The pressure isn’t only on the UK Government, though. So long as the Scottish Parliament doesn’t assent to the bill, that bill should not become law. That means the status quo remains, including powers that the last Scottish Government (and the SNP) advocate be devolved; relatively minor matters like air guns and drink-drive limits, and more substantial ones like some borrowing powers. The Scottish Government will similarly want to secure a Scotland bill, reasonably soon – though it will know it will get to revisit all the shortcomings of both the bill and the process that produced it, at a referendum campaign, an advantage that the UK Government doesn’t have.

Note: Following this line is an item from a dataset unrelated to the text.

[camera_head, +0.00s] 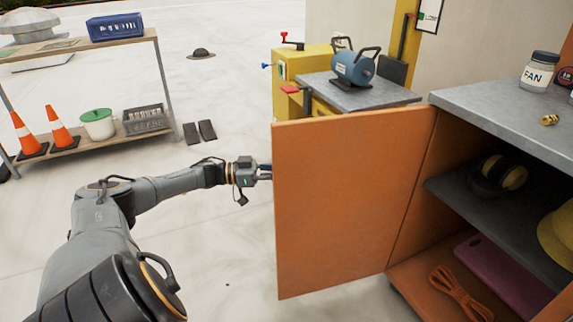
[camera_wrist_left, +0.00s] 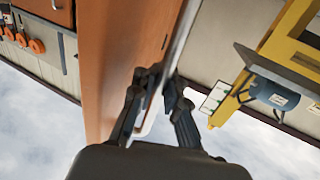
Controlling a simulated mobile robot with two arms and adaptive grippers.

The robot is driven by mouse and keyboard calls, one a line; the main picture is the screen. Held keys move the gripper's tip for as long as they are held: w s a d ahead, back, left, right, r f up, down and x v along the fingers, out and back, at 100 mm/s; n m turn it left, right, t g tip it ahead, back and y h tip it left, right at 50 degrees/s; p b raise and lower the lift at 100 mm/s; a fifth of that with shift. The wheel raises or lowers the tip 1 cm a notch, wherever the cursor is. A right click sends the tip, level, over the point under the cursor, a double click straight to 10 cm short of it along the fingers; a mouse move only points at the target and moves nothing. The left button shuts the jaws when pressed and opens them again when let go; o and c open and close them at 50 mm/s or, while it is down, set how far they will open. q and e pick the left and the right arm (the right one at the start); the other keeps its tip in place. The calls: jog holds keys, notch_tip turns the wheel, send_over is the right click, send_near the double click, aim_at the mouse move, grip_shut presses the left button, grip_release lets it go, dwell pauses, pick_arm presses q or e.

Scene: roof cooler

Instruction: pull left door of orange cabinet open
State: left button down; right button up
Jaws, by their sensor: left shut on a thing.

In the circumstances, the UK can’t proceed with the Scotland bill as it stands. Pulling the Scotland bill outright would not be a wise move, either, though. It would simply put on hold the delivery of the sort of constitutional change that the people of Scotland so clearly want. But the bill needs to be explicitly put on hold, while the UK Government formulates – or reformulates – what it intends to do. Come the early autumn, it must have a clear plan. That must include a much more ample scheme for enhanced devolution, capable of securing agreement at Holyrood, and which provides the sort of constitutional arrangement that the Scottish people want. The present Scotland bill will form part of that; to the extent the rest needs legislation, that will need to follow later in this Parliament, soon but not immediately. But when he lays out the plan for this, the Scottish Secretary has got to set out a clear timetable, so that by 2014 this model is before Parliament (or better, on the statute book even if not yet in force). There is no room to get this wrong now; the UK has used up all its margin for error already.